Kagame n’est pas négligeable

Pour une fois Hubert Martin dit quelque chose de sensé lorsqu’il dit que Kagame n’est pas négligeable. Mais il se reprend aussitôt, en effet le fait pour le président rwandais d’avoir obtenu de Tony Blair des conseils avisés de la part d’un Homme d’Etat de cet envergure devient sous sa plume une abjection, le fait de défendre le Rwanda revient à donner des ponts d’or à des cabinets londoniens. Son raisonnement devient ubuesque lorsqu’il prétend qu’on ne peut pas critiquer Paul Kagame, alors que son article démontre tout le contraire.

Bref tous ceux comme Hubert Martin ne supportent pas qu’en Afrique, il puisse y avoir un pays qui relève la tête, qui n’accepte pas le diktat, devraient savoir que seul le génie propre des Rwandais est à même de rendre l’honneur, la paix à ce pays meurtri par l’obscurantisme et le fanatisme. Et tous les rwandais de bonne volonté n’auront de cesse de s’opposer à ceux qui veulent les précipiter à nouveau, et par les mêmes chemins qu’hier, dans les abîmes de l’horreur.

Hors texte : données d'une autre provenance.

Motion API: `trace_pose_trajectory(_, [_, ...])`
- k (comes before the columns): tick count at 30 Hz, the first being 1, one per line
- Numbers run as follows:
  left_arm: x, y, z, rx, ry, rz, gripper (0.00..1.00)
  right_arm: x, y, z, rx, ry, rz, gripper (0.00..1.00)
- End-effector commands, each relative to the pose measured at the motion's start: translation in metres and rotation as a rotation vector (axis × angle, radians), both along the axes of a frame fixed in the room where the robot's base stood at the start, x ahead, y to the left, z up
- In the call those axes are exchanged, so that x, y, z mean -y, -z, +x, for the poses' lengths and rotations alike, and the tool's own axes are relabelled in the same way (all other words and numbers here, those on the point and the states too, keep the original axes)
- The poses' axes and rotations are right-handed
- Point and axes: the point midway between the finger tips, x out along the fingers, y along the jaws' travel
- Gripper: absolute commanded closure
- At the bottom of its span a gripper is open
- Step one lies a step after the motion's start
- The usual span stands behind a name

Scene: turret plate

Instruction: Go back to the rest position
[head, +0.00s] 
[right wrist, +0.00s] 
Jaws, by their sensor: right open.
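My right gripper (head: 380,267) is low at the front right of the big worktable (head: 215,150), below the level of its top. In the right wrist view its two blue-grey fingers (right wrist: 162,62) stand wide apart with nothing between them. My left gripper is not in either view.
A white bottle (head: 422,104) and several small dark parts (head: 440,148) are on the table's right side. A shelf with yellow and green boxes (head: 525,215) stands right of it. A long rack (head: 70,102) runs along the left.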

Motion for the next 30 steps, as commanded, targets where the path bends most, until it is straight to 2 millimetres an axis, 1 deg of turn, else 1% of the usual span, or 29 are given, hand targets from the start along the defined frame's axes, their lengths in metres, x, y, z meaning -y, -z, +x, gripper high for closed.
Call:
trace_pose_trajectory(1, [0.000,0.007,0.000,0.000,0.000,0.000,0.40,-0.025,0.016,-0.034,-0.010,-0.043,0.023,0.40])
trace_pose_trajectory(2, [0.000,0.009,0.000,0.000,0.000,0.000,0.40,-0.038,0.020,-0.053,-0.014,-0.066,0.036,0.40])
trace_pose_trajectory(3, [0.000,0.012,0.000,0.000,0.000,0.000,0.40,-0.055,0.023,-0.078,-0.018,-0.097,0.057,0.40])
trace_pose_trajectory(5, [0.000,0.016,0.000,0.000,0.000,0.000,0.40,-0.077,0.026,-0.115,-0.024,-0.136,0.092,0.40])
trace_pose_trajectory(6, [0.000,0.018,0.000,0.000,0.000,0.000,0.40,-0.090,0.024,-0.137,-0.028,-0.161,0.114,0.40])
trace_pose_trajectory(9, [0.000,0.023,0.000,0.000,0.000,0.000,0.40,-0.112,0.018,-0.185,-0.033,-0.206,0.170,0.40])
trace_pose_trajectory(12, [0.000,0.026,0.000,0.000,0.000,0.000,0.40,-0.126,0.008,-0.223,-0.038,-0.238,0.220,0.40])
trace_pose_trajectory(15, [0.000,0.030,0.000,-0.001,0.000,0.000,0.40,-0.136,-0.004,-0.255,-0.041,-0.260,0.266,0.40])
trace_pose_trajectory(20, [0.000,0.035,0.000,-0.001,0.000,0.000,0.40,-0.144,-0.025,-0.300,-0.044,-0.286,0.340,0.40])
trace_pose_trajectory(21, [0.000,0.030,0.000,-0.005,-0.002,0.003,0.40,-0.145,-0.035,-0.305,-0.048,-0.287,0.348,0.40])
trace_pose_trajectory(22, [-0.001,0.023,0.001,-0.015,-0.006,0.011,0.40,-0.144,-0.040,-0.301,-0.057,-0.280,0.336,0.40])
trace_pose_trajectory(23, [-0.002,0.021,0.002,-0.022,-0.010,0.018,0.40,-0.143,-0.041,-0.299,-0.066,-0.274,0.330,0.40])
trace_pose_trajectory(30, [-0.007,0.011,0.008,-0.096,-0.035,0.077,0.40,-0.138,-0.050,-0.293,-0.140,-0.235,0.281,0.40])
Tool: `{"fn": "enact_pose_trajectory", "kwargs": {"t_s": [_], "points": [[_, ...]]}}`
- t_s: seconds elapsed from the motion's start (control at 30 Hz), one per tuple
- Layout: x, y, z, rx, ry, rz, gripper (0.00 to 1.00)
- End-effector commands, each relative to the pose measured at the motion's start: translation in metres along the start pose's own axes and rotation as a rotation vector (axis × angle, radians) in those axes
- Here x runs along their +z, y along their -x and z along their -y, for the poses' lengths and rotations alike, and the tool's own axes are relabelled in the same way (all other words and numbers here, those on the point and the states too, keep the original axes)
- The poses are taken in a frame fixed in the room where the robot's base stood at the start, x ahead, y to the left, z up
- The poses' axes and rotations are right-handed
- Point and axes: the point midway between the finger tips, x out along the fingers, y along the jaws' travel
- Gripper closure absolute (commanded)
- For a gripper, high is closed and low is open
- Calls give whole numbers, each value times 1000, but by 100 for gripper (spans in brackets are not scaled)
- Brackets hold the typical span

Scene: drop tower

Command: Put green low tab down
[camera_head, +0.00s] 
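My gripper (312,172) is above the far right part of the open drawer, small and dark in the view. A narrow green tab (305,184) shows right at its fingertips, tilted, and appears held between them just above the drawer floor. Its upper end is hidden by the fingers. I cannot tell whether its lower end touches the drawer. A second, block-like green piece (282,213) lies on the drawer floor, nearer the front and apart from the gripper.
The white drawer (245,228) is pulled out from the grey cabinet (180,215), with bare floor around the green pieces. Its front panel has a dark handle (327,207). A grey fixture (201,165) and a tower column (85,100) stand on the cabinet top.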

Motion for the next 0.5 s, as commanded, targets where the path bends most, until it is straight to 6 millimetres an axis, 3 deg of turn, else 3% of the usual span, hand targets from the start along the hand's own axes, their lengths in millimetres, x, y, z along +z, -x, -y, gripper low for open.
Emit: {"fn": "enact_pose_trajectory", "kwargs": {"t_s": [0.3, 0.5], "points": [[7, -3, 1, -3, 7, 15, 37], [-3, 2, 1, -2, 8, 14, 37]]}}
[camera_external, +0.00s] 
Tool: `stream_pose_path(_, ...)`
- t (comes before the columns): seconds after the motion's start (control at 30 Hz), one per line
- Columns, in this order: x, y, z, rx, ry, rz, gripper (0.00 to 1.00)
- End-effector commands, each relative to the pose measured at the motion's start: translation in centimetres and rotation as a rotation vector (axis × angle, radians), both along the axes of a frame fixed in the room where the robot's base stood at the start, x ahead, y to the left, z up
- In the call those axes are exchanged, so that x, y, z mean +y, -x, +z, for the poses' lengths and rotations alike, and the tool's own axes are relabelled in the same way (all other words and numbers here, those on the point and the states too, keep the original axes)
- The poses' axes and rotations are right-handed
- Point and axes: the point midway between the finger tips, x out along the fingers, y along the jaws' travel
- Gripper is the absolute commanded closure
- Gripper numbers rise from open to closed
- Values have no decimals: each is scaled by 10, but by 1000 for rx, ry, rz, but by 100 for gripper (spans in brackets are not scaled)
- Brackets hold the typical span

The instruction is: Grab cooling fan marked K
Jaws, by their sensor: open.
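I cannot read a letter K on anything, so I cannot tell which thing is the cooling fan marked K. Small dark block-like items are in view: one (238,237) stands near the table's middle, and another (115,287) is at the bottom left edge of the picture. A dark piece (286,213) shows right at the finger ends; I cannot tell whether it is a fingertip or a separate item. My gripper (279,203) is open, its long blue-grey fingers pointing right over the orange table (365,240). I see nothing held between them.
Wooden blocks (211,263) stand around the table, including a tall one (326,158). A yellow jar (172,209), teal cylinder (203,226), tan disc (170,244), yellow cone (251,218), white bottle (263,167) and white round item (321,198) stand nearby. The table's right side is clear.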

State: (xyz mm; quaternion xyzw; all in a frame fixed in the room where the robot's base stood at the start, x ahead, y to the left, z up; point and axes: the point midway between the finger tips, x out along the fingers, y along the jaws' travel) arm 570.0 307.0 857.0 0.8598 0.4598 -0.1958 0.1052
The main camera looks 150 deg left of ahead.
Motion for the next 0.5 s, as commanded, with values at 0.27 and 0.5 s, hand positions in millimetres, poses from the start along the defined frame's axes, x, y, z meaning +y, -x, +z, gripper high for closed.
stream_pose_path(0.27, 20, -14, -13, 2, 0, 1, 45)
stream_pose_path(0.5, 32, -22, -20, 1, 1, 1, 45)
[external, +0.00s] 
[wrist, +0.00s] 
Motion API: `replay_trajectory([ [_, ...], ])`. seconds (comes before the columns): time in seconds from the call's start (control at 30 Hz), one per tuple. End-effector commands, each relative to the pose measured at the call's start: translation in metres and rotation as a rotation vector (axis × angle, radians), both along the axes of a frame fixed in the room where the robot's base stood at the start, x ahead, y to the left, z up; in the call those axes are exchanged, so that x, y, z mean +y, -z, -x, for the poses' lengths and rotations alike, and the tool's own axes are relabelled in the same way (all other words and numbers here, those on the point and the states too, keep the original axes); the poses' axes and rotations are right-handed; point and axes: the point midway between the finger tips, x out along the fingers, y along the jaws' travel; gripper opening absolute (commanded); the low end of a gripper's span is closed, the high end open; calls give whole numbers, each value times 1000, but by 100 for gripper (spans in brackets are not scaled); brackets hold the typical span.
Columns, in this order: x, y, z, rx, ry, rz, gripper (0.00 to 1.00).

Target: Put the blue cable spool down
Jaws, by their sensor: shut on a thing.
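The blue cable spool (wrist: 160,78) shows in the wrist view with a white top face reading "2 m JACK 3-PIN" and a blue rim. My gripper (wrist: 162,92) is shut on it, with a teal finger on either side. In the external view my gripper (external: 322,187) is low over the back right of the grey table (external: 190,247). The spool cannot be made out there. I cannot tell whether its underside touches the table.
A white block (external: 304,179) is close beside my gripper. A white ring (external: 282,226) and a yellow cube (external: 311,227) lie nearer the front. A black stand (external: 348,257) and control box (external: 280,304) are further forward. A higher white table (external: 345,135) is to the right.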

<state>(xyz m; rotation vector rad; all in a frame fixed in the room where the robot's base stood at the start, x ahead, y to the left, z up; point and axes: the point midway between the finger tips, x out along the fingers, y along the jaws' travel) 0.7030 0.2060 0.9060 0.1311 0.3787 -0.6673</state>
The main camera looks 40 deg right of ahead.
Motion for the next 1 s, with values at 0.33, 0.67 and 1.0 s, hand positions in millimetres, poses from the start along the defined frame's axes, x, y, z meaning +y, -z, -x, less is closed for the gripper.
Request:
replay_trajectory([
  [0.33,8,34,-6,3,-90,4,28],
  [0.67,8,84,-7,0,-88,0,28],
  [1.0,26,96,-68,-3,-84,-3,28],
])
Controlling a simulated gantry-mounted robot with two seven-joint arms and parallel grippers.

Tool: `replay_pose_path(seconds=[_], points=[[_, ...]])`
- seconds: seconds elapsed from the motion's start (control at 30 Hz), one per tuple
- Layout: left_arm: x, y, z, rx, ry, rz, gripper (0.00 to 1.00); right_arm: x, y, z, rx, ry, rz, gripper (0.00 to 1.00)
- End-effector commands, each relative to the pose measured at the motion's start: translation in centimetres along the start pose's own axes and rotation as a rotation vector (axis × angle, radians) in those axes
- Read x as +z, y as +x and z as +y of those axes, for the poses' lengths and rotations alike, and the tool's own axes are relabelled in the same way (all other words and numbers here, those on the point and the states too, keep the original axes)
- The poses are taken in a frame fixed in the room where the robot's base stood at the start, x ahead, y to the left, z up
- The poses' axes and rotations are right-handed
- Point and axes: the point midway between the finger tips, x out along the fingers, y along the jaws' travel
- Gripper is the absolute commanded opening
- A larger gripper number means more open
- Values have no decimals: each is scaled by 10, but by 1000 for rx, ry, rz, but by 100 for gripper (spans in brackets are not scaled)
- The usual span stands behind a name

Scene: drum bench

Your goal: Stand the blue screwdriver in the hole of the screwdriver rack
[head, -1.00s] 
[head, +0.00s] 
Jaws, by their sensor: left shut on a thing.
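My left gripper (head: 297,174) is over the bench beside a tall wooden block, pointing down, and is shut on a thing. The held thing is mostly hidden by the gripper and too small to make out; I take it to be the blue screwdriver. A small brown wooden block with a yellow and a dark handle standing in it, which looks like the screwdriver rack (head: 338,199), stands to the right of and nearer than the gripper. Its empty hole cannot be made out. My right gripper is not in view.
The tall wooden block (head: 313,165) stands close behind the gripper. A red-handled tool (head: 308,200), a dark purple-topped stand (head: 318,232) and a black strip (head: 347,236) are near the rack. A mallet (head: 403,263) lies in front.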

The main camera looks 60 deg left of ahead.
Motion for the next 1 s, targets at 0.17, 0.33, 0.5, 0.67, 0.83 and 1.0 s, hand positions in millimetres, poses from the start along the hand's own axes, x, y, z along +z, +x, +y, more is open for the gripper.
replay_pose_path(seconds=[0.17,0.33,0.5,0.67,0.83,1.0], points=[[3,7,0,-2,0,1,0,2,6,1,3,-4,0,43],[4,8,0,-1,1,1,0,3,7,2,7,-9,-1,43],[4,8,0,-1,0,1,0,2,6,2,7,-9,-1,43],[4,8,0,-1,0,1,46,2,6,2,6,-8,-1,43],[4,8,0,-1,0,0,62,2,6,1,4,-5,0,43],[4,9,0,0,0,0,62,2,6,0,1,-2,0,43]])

Enfin si cela peut le rassurer, loin d’affaiblir la France, la réconciliation de la France avec le Rwanda donne au contraire aux rapports France-Afrique, un motif d’espoir pour un partenariat basé sur la dignité et le respect mutuel, aux antipodes de la France-Afrique dont rêve Hubert Martin. Celle qui de façon péremptoire et méprisante peut affirmer qu’une commission d’enquête mise en place par l’Etat Rwandais ne saurait être crédible uniquement parce que tel juge ou tel homme politique français l’affirme ou l’a décidé ainsi. Ils sont révolus les temps où un homme politique africain, aurait proclamé fièrement, je cite : « l’Afrique et la France sont comme une automobile dont l’Afrique serait la carrosserie et la France le moteur ».